• Task objective: List the lines of this listing that hold the word "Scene".

Saved entries
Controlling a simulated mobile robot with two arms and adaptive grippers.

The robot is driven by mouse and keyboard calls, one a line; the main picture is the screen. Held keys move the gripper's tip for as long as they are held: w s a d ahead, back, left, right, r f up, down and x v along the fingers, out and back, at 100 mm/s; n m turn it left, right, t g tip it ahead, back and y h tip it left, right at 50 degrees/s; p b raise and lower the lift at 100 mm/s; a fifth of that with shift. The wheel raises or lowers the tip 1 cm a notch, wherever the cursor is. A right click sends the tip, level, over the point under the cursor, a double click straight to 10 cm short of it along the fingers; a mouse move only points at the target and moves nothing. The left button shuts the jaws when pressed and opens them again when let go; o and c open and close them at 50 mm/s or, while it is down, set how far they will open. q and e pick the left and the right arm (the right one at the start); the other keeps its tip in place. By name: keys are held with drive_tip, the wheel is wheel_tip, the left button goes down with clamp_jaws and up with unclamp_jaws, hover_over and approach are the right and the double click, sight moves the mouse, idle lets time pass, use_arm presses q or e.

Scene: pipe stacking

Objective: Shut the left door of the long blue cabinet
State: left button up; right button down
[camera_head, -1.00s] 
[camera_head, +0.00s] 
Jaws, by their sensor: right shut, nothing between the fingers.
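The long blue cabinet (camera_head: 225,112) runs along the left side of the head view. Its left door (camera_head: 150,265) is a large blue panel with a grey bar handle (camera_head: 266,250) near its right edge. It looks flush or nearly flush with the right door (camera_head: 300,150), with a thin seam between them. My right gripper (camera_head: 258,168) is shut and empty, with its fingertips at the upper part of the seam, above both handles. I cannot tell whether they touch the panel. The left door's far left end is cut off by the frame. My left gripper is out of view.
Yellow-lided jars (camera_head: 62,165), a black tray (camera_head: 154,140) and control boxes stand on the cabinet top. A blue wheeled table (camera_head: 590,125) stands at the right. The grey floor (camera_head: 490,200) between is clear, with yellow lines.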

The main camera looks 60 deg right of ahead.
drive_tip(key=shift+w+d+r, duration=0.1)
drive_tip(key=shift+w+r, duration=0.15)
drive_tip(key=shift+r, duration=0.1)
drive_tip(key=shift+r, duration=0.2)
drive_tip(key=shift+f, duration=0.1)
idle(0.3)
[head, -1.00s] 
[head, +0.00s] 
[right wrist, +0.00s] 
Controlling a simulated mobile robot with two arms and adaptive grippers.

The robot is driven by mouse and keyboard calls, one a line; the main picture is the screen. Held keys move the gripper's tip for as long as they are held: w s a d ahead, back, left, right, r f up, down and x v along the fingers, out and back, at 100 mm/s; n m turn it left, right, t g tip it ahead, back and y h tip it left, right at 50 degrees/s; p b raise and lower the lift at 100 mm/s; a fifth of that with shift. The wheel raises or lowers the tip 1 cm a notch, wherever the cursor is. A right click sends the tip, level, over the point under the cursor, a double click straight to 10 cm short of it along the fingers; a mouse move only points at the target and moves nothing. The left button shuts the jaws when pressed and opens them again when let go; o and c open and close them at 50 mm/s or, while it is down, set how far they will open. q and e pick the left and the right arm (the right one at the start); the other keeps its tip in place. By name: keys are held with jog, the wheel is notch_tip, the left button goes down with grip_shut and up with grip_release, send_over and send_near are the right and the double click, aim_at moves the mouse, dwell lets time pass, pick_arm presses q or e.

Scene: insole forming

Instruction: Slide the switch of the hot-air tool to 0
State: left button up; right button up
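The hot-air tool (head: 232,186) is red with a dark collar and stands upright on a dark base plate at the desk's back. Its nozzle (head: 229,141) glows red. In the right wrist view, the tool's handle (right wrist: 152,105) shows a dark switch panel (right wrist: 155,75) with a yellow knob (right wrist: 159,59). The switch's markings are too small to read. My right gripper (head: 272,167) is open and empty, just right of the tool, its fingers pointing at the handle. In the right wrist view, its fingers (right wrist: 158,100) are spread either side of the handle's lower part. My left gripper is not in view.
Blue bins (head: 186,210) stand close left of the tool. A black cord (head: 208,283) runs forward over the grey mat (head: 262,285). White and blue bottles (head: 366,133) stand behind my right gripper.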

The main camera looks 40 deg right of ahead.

• Task response:
Scene: pipe stacking
Scene: insole forming

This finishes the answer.